I was aware before I started reading that this is a work of literature that has been interpreted, analyzed and dissected over and over again, but I was yet to see for myself what the fuss was all about. In the beginning it seemed like a bad dream, too absurd not only in the sense that the protagonist  Gregor Samsa woke up one day to find that he was transformed into a vermin, but because of his reaction to it. One would imagine that if you were to wake up one morning to find yourself transformed into an insect you would be washed over with panic, wondering what on earth has happened, not worrying about being late to work. You would be busy thinking how you could possibly get back into your human form, not how to arrange your life as to fit the new situation.

But then things started to come into focus, especially as he described the family’s reaction to that metamorphosis, forsaking him, all but his loyal sister, and thinking how they would make ends meet now as they have been depending on him as the main bread-winner in the household. Now it all made sense, Kafka was peeling away at reality, he was showing us the bare truth: the value of the human being in the capitalistic, consumerist world, the ongoing dehumanization as a person is reduced to his net worth: you have money, then you matter. You don’t, then you’re no more than a pest. The only sympathy Gregor gets comes from his sister, and a little bit from his mother, but then even that changes and his sister who was once his biggest advocate becomes his biggest adversary as she urges her father to get rid of that insect who they should not consider to be Gregor anymore, which contributes to his eventual demise. All of that puts into focus another important theme of the story, a scary theme perhaps which people in real life often avoid talking about directly: the limits of sympathy.

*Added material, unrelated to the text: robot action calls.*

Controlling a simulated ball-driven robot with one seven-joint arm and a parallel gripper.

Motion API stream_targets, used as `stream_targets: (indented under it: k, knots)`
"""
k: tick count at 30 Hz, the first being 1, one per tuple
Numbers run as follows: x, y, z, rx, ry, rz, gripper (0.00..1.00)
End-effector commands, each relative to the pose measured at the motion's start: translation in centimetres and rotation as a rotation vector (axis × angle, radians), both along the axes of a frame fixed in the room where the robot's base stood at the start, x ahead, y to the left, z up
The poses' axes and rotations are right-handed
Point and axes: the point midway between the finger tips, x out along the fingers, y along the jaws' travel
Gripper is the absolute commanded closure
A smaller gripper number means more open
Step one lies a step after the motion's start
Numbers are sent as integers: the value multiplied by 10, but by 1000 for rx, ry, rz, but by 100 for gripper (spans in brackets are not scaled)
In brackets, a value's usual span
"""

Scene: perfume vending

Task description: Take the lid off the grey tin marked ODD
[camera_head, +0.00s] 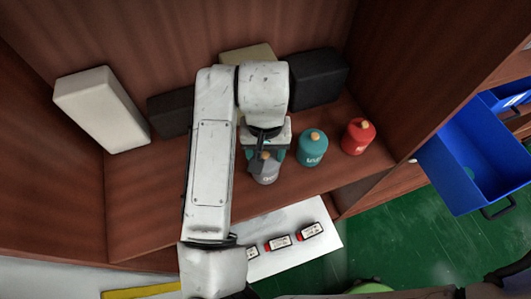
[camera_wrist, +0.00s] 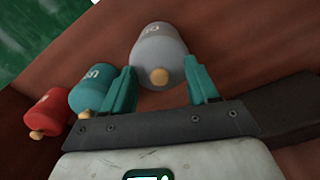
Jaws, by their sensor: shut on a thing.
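The grey tin (camera_head: 266,175) stands on the wooden shelf, its white lettering partly readable. My gripper (camera_head: 264,153) is over the tin's top. I see no clear gap between lid and tin. My arm hides part of the shelf behind.
A teal tin (camera_head: 312,149) and a red tin (camera_head: 357,137) stand to the right on the same shelf. Dark boxes (camera_head: 319,78) and a white box (camera_head: 100,108) stand behind. A white board (camera_head: 300,252) with small labelled items lies below; a blue bin (camera_head: 465,165) is at right.

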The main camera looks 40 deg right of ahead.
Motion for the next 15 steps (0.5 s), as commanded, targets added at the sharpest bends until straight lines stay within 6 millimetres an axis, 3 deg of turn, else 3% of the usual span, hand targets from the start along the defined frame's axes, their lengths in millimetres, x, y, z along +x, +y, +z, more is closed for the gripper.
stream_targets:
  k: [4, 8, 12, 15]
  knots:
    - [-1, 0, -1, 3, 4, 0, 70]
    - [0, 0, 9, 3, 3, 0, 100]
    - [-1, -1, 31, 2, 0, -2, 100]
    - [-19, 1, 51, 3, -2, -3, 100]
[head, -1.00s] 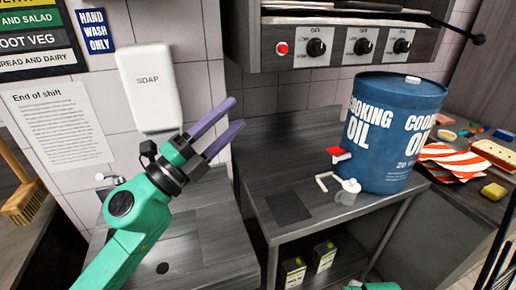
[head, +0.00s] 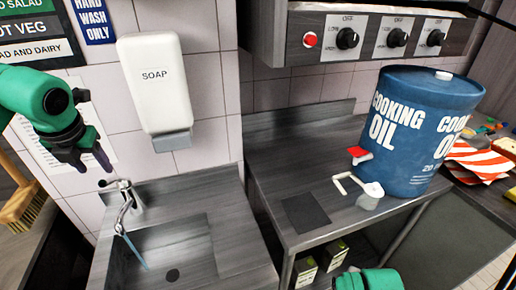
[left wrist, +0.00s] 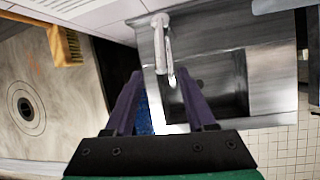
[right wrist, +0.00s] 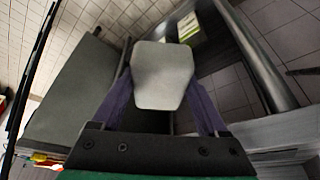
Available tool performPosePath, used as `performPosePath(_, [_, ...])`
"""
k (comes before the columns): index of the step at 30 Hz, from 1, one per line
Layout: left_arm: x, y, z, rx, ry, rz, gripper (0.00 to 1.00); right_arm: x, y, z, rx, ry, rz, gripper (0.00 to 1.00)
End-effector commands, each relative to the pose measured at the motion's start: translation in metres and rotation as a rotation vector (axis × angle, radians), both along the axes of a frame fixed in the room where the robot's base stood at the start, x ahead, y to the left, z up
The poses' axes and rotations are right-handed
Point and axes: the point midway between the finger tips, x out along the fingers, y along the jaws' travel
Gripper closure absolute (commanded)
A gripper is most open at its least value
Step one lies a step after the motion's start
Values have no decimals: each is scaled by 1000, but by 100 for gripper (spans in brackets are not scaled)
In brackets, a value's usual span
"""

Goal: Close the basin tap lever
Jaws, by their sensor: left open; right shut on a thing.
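The metal basin tap (head: 127,200) stands at the back left of the steel basin (head: 205,232). A thin blue stream of water (head: 134,250) runs from its spout. My left gripper (head: 92,160) is open and empty, above and slightly left of the tap. The left wrist view shows the tap (left wrist: 162,45) beyond the gap between its fingers (left wrist: 159,88). My right gripper (right wrist: 162,95) is shut on a pale grey block-like thing (right wrist: 162,75); it is outside the head view.
A white soap dispenser (head: 155,85) hangs on the wall above the basin. A broom (head: 22,203) leans at far left.

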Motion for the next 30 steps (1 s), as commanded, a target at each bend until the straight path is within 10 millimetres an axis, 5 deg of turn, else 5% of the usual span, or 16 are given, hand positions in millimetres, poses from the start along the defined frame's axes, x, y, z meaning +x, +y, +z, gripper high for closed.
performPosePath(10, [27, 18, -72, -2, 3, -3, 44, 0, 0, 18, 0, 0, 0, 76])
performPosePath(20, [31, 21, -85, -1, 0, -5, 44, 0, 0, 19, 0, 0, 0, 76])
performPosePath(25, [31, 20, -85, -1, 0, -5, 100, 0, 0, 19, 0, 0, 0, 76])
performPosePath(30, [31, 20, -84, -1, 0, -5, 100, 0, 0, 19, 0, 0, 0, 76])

I found the last part of the story brilliant; the way guilt is mixed with the feeling of liberation after the cockroach had died. They knew their son and brother was trapped somewhere inside that insect, but they couldn’t help but see it as such, an insect that was making their life harder than it already was. What was also brilliant is that we could see things from Gregor’s point of view as he spoke his mind, and at the same time we could see his family dealing with him based on his outer appearance as the insect he was transformed into, losing the ability to communicate little by little but more importantly, not even trying. The obstacles which the body can put before the mind, and the connection between the two.

All in all, I found the story disturbing, and I have no doubt it was meant to be so, and the more you think about it, the more disturbing it gets. So you can dig into the themes and the symbols in the story, or you can just treat it as a surreal piece of literature and let it mess with your mind however way it pleases. For me, it was inevitably both.


4 responses

  1. Brilliant “review”. I am not sure if u just/recently finished reading it or it has been a few days. Anyhow, it has its spell on you still it seems :). I am not sure if “disturbing” is what I’d label it, not even one of the labels.

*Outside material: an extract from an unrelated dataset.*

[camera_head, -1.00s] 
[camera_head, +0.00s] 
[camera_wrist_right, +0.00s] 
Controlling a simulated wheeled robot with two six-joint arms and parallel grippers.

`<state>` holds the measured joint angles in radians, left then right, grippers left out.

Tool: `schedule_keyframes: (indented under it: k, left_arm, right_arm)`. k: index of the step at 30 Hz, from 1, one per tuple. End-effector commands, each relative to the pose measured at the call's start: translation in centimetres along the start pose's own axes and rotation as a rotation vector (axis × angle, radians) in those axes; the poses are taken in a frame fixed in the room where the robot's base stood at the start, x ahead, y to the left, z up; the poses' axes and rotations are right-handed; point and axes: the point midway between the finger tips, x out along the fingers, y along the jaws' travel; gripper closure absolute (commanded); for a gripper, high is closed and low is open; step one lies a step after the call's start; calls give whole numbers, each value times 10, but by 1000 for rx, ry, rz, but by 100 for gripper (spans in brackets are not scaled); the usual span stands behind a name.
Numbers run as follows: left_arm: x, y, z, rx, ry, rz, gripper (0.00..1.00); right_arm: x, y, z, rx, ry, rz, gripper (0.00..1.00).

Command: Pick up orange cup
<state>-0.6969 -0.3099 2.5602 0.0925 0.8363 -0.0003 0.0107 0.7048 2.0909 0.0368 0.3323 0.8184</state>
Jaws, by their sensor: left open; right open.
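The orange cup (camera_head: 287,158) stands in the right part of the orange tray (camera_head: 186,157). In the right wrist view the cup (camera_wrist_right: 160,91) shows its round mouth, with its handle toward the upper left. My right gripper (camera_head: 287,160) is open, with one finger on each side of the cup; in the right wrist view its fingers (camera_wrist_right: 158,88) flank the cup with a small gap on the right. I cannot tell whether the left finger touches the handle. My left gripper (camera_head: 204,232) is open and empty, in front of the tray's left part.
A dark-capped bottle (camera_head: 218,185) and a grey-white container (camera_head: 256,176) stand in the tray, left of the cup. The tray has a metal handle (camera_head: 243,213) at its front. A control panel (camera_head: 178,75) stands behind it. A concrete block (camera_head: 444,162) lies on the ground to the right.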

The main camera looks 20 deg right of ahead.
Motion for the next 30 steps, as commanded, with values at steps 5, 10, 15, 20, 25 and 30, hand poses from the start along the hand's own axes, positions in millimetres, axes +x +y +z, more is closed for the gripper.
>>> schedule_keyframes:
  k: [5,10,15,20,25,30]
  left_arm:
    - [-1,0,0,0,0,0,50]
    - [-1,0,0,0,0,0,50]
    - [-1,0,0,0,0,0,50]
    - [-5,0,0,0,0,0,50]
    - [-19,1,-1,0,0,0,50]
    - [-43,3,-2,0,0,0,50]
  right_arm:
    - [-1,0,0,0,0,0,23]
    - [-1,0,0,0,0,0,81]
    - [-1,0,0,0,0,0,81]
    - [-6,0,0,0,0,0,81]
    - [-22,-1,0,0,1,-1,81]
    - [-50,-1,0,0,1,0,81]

    It is quiet a story, makes you want to learn German just to be able to probe “more” into Kafka’s mind! [did u read it in German?]

    The title of it is closer to “transformation” than metamorphosis (I know this because when I was under the spell I dug and dug and this was one of the things I learnt). I think, think, it shows that Kafka was trying to reveal, among many other things, that under the appearances is a/the real thing. And we need to remove the blinding obstacles and not lose our focus to such reality. We are not what we look like or what we can/cannot buy/possess.

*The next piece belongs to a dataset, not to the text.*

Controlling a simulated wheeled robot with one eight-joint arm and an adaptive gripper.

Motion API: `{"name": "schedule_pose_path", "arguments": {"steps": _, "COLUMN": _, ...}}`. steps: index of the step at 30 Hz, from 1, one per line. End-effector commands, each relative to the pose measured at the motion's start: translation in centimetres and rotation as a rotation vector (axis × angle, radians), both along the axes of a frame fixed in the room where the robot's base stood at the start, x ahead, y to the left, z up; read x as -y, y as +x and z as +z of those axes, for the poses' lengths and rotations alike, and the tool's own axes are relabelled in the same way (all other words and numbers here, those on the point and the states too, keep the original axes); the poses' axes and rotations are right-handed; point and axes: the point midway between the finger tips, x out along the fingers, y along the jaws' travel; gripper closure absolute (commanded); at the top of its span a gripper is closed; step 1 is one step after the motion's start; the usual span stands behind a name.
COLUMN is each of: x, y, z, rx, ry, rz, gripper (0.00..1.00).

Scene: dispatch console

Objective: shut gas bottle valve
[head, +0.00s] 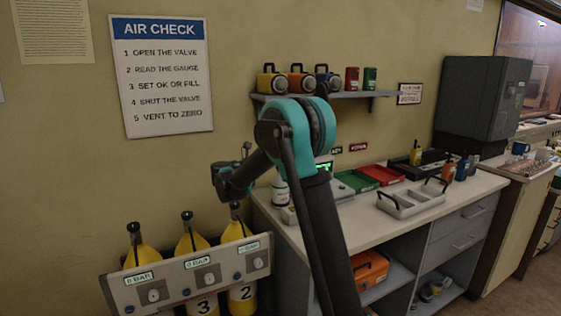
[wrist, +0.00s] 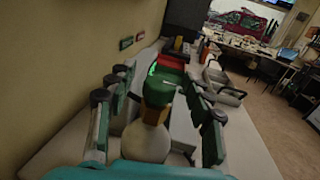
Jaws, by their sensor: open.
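A pale bottle (wrist: 147,141) with a brass neck and a green valve knob (wrist: 158,88) stands on the counter, upright as far as I can tell. In the head view the white bottle (head: 280,191) stands near the counter's left end, its top hidden behind my arm. My gripper (wrist: 157,92) is open. Its fingers show left and right of the knob in the wrist view, with gaps on both sides. I cannot tell whether the knob lies fully between the fingertips. In the head view my arm hides the fingertips.
Behind the bottle are a device with a green display (head: 324,166), a green tray (head: 357,181) and a red tray (head: 381,175). A grey caddy (head: 410,200) stands to the right. Yellow cylinders (head: 193,243) stand behind a gauge panel (head: 190,277) at lower left. The wall runs close along the counter.

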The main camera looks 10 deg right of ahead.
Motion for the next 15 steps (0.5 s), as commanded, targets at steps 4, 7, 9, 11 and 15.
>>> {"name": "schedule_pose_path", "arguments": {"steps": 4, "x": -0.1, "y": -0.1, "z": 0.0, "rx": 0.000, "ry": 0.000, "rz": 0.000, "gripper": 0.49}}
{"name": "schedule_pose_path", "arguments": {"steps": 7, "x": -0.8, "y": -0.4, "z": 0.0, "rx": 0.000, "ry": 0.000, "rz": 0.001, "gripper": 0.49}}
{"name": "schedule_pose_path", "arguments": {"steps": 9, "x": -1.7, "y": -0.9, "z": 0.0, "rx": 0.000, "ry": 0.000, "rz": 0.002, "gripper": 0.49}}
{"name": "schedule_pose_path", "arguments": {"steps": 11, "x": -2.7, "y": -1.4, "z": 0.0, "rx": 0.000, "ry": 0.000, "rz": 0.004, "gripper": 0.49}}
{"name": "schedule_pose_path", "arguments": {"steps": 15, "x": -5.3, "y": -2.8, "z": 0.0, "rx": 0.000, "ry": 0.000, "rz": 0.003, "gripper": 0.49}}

    I wasn’t going to mention this last line but I never thought this is your 1st visit to 3ammo kafka 🙂 “I hesitated bkz it would “might” sound like I am shocked, hence a conclusion that I am a good reader that can spot how appalling it is not to read kafka early, very early, on” which I just did! Hooray 😦
    u made me want to read it again! Which I cannot and that is going to trouble me shway :{

    • No I read it in English, I don’t know German. But I think the Transformation is more fitting indeed, although the Metamorphosis is more catchy. Notice that Gregor is not the only one who undergoes a transformation in the story, his sister goes into one too and that is shown at the end when her parents point out how she has blossomed into a fine woman and it was time to find her a husband. Interestingly though, her transformation was partly a result of Gregor’s transformation as she had to pull it together, find a job, test her sympathy limits, etc. She was no longer the spoiled girl who wants to go to the conservatory to learn the violin. And that opens another door, it reminds me of an Arabic proverb: ما بيكبر جسد ليفنى جسد

      Yes I am disappointed at myself for waiting until now to read Kafka, but what can I say, I wasted precious years of my life not reading before I was 19, that’s another story.

  2. I got mixed up. I thought u knew it and taught a selection courses at the German Jordanian uni (in German).

    U r absolutely right about the multiple transformations + the multi-level transformation within one.

    There are lots and loads of good written work, it is hard to keep up surely :). I never read a single book in English before 16 or 17. My over-a-decade pledge of reading 10 pages every day no matter what helped in catching up. U will catch up kaman

  3. How fascinating and frightening. I’m not sure I’m ready for books that don’t present the world as a lovely/sad dreamlike place (eg Garcia Marquez) but uses giant cockroaches to make a point , haha.

    I saw Jordan play Palestine in my city a few weeks ago!